The missing hardware is the AN/APG-85, a new active electronically scanned array radar meant to power the F-35’s next big upgrade package known as Block 4. Northrop Grumman is developing the radar, but its schedule slipped, and serial deliveries are now expected no earlier than 2028. Beginning with Lot 17, F-35 airframes were redesigned with a special bulkhead and mounts sized only for the new radar. The older AN/APG-81 radar cannot be bolted in as a stopgap, leaving the Pentagon with a stark choice: slow production or ship jets without their primary sensor.
Marine and Pentagon officials frame this as a calculated tradeoff. They argue it is better to keep building Block 4–ready aircraft now than to keep turning out older Block 3 jets that would later need years of expensive retrofits. In their words, continuing production in this way “saves multiple years of retrofit hardware installation” and protects the huge industrial base that supports the F-35 line.

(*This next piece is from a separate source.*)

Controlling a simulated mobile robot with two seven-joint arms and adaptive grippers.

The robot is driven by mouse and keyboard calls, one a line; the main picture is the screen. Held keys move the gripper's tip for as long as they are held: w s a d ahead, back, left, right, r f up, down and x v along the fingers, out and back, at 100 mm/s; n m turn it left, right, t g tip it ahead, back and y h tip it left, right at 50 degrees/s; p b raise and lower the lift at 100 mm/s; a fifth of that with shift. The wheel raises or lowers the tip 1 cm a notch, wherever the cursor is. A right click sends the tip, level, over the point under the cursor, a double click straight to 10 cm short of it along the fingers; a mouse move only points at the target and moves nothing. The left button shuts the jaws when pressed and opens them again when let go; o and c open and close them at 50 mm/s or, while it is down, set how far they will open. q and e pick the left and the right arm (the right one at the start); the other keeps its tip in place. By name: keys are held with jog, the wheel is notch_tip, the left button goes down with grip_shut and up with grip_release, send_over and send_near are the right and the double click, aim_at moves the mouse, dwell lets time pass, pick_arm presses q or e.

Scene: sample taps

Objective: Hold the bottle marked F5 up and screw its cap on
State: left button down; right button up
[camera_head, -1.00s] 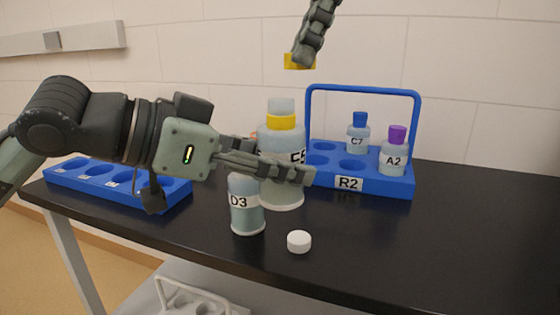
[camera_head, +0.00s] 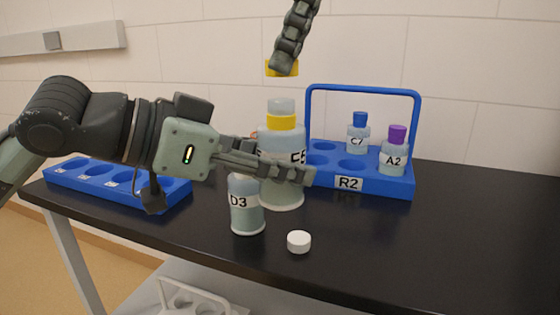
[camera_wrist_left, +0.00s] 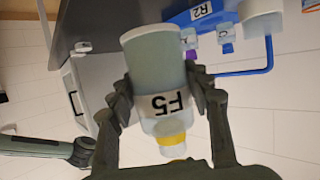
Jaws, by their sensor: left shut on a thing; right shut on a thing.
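The bottle marked F5 (camera_head: 281,139) is upright, with a yellow ring and a clear, uncapped neck. My left gripper (camera_head: 303,174) is shut around its body, one finger across the front. The left wrist view shows both fingers on the sides of F5 (camera_wrist_left: 158,75), by its label, with its base visible. My right gripper (camera_head: 284,66) is shut on a yellow cap (camera_head: 271,70). It holds the cap above the neck of F5, with a gap between them. The cap's far side is hidden by the fingers.
Bottle D3 (camera_head: 246,218) stands close in front of F5, below my left fingers. A white cap (camera_head: 299,242) lies near the front edge. The blue rack R2 (camera_head: 384,187) behind holds bottles C7 (camera_head: 358,138) and A2 (camera_head: 394,158). The table's right side is clear.

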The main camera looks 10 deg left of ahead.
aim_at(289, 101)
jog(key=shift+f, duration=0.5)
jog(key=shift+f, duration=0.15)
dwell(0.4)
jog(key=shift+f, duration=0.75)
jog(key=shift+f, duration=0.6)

Critics counter that this logic mainly protects contractors’ revenue and factory jobs, while leaving troops with aircraft that cannot be sent into combat until more money and time are spent down the road.
What Can A Radarless F-35 Actually Do?
The radar is central to the F-35’s mission systems. It helps the pilot find, track, and target enemy aircraft, missiles, and ground threats. Without it, the jet loses much of its air-to-air, air-to-ground, and electronic warfare power. Officials say the six Marine jets can still support basic pilot training, takeoffs, landings, and some formation work. They can also practice using other sensors and the aircraft’s advanced data links, which let them share information with more fully equipped aircraft or surveillance planes.
Supporters of the decision note that a portion of the F-35 fleet must be set aside for training anyway, so assigning this limited role to the radarless Block 4 jets for a few years can make sense. Some analysts even point out that, in theory, a radarless F-35 could join a mission by relying on targeting data from nearby jets or airborne warning and control aircraft. Yet most agree this is far from ideal. The lack of a self-contained radar makes the pilot more dependent on others and less able to react quickly if those external data sources fail or are jammed.
How Does This Fit The Bigger Pattern Of Pentagon Spending?
This episode sits inside a long-running trend in U.S. defense buying: keep production lines moving even when key parts are late, then fix the gaps later at extra cost. Pentagon documents themselves describe the F-35 Block 4 plan as a “highly concurrent development and production program,” meaning they chose to develop major upgrades while still churning out aircraft instead of pausing until everything was ready. This high-concurrency model has already driven big cost increases and delays across the F-35 program.
For many Americans, the radarless F-35s feel like a symbol of how the federal government works today. Conservatives see another example of huge spending that does not deliver full capability, while the military still struggles to recruit and maintain basic readiness. Liberals see a system that seems to favor big contractors like Lockheed Martin and Northrop Grumman over investments in people and domestic needs. Both sides look at a fighter jet worth tens of millions of dollars that cannot fight and ask the same question: who is this really for?
Defense officials insist accepting these incomplete jets is “the least bad option,” arguing that stopping production would harm quality, hollow out the workforce, and drive costs even higher. But outside watchdogs point to repeated missed timelines for the radar and warn that more delays are likely. As more Air Force and Navy F-35s are expected to arrive without radars later this year if the schedule does not improve, the controversy will grow. The story of these six Marine jets is no longer just about one sensor; it is about whether a government that spends so much on “top-tier” hardware can still be trusted to deliver the basic tools its troops need — and whether ordinary citizens have any real say in how that money is used.